• Records of robot tool calls

[BEGIN]

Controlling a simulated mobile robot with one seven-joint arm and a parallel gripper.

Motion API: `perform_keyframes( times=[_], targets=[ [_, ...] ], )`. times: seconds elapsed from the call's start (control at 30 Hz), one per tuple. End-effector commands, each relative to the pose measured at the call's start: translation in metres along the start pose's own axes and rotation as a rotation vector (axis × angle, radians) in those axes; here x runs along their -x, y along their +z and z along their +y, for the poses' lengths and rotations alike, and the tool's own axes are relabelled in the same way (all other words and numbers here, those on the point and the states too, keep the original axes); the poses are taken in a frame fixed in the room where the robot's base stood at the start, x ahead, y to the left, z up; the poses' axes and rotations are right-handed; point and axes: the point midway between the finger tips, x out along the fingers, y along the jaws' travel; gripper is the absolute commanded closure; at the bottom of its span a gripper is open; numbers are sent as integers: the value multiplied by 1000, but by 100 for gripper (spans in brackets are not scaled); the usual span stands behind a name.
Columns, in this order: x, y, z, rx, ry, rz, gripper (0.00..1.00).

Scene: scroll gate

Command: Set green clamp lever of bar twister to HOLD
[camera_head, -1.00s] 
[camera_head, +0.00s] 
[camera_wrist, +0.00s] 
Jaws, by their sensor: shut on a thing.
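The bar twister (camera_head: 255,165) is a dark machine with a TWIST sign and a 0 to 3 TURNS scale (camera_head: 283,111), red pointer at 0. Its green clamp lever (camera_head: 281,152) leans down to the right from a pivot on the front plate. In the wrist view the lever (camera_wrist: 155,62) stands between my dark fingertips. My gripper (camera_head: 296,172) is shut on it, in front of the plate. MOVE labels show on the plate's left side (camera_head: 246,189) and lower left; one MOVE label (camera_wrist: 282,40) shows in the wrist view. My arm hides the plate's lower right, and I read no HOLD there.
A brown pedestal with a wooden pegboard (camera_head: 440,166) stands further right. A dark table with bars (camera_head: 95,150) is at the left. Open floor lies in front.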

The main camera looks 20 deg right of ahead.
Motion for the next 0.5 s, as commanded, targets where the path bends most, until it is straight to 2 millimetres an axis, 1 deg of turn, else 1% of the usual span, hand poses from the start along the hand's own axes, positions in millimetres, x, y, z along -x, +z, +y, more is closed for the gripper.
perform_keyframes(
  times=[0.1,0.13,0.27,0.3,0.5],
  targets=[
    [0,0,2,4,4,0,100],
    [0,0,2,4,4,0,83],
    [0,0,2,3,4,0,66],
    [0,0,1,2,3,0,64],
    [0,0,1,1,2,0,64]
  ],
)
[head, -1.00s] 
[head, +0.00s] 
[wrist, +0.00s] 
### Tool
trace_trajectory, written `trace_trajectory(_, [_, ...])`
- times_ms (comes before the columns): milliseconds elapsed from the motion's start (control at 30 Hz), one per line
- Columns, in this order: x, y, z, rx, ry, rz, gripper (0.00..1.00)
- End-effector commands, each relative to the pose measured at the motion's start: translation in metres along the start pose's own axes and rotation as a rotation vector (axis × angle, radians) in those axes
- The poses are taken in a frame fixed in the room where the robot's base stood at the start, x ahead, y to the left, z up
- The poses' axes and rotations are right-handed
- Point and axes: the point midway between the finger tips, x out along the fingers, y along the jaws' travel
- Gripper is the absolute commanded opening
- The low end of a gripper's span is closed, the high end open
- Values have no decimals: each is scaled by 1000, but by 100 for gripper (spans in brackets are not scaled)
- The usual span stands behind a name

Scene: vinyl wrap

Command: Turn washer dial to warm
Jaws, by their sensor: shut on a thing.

[END]

• INSTRUCTIONS TO FOLLOW
In the records above, find the line containing "- The low end"; please retype it and every line after it through the last line, exactly and with nothing else.

• COMPLETE RESPONSE
- The low end of a gripper's span is closed, the high end open
- Values have no decimals: each is scaled by 1000, but by 100 for gripper (spans in brackets are not scaled)
- The usual span stands behind a name

Scene: vinyl wrap

Command: Turn washer dial to warm
Jaws, by their sensor: shut on a thing.

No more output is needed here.